Voice/Vision Holocaust Survivor Oral History Archive

Hanna Ramras - January 26, 2008

Relationship with Foster Parents

I see. And then the Style's took, took on, took the responsibilities on of raising you.

Oh, the Style's lavished--whatever I needed I had it and more.

Did you keep in touch with them when you went to Manchester?

I did but they, they did not.

Didn't respond.

I kept saying, "Please come and get me. I'm very unhappy."

They also must've been devastated.

Later on, much later on before I left for Brazil I went to say goodbye. I went to Swanage and I spent one day there. By that time I was a kosher eater. I couldn't accept more than a cup of tea. I didn't want to--I could have--I mean, nobody would have known, right? But there was a turning point and the turning point took a long time for me reach it. It was a struggle but I had friends in Manchester and after the war was over and we saw what was left of our families we were given British nationality and we were very happy for that. And I always considered England my home until I came to Israel.

You said there was a turning point.
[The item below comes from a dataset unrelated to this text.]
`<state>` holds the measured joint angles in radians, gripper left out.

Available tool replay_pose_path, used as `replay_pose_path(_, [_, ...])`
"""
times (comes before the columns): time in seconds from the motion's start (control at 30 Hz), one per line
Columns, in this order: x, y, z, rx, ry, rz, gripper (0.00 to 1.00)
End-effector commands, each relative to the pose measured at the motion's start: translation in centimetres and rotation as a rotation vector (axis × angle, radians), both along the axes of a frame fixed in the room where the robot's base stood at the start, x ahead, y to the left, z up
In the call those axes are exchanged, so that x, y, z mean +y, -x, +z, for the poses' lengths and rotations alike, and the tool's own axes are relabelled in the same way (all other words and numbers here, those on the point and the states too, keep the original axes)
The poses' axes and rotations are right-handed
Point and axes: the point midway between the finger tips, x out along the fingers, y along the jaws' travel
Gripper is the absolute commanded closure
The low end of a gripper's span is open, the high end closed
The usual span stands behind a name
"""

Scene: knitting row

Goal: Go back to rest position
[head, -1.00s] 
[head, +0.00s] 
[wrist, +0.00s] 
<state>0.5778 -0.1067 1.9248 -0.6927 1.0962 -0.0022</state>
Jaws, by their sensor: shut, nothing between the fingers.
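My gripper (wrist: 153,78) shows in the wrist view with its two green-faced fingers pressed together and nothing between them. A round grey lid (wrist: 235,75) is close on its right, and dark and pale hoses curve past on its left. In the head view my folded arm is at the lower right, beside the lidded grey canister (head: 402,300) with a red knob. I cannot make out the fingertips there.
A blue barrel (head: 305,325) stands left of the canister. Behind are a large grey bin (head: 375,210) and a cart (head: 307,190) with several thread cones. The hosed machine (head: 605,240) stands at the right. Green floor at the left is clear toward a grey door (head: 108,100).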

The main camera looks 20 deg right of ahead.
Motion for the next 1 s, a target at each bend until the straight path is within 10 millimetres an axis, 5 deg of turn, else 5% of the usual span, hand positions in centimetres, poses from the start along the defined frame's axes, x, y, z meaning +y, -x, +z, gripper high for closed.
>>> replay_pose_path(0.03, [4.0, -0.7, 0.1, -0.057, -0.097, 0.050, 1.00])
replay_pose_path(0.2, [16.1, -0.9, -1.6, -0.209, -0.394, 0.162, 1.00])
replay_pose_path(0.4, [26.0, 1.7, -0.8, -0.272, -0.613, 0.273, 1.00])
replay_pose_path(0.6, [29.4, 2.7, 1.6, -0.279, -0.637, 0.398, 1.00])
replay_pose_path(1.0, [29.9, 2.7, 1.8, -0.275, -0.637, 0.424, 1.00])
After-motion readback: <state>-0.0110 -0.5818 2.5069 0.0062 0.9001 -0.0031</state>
Was it a particular experience, an event?

Yes. The experience was that we belonged to a religious, religious Zionist movement--youth movement called B'nai Akiva and in that movement I found friends and I found much more information than I got in my, my cousins home--important information. Information about past and the whole present and future that there would be a home--a Jewish home in the world one day.

Was your cousin a Zionist?

A Zionist? Evidently he was because all his children are here. He was a rabbi doctor on ??? very well known rabbi and uh, a tremendous speaker and uh, he was very proud of my family much later when he got to meet my husband and my children--we were then living in Brazil--and we visited and then my son came to study in Israel--went to high school here.